Increasing VLSI chip address and data I/O pin bandwidth through compression

Bandwidth is becoming a performance limiting factor in VLSI chips: the number of address and data lines connecting a chip to external circuitry has increased only slightly while the amount and speed of circuitry that can be integrated continues to grow exponentially. This thesis evaluates the feasibility of exploiting redundancy in address and data streams in order to reduce their bandwidth requirements through compression. First, I analyze the information content of several address and data reference streams to determine how much compression may be possible. My results indicate that a new scheme, based on dynamic Huffman coding (Vitt87), can encode a typical 32 bit address in fewer than six bits. This scheme is also able to encode a typical 32 bit data value in fewer than four bits.

Although my coding scheme is too complex and computationally expensive to implement in practice, it provides an upper bound on the bandwidth that can be achieved by practical compression schemes for address and data information. Thus, the remainder of this work comprises analyses of several such schemes. In particular, I investigate the feasability of placing compression hardware between the on-chip cache and the I/O pins. I introduce the fully associative LRU stack as a means of assessing locality, and show that the amount of locality is drastically reduced in the cache miss stream. This implies that the memory requirements of compression hardware could be as high as the memory used in on-chip caches. I then evaluate the Header Stack address compression scheme of Plezskun et al. (P1RD81) in order to validate their results and determine if architectural developments since its introduction have had any affect.
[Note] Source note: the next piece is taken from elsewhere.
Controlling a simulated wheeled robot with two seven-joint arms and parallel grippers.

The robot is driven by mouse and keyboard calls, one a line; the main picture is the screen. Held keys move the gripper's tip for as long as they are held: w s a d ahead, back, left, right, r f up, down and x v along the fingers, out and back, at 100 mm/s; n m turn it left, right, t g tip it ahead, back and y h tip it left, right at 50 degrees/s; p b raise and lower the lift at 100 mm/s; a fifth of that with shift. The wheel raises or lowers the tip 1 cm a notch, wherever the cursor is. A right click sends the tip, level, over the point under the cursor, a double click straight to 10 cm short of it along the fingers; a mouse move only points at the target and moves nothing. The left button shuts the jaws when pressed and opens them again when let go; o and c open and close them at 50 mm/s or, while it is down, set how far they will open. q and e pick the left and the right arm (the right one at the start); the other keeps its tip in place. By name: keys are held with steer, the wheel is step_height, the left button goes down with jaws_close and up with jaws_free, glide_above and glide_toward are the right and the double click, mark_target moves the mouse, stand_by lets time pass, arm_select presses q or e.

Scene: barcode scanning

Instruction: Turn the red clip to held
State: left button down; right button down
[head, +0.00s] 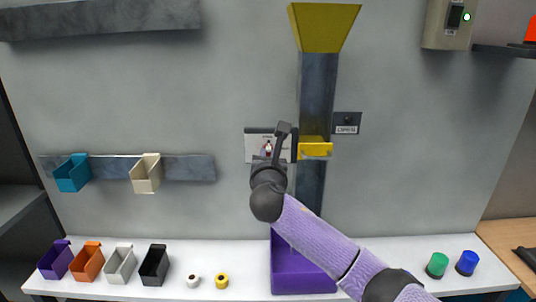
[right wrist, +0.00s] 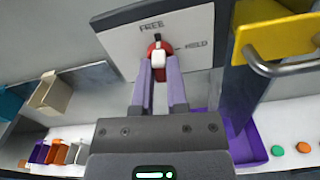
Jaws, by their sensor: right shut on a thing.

Finally, I present the Successor Cache address and data compression scheme. Through trace-driven simulations, I empirically derive the relationship between performance and storage requirements.

My results imply that given 1993 transistor densities, it may not be practical to integrate compression hardware onto VLSI chips. However, as transistor densities continue to increase much faster than the I/O pin count, some form of address and data compression will be vital. These techniques will enable a substantial reduction in the number of bus lines and I/O pins required for off-chip transfers.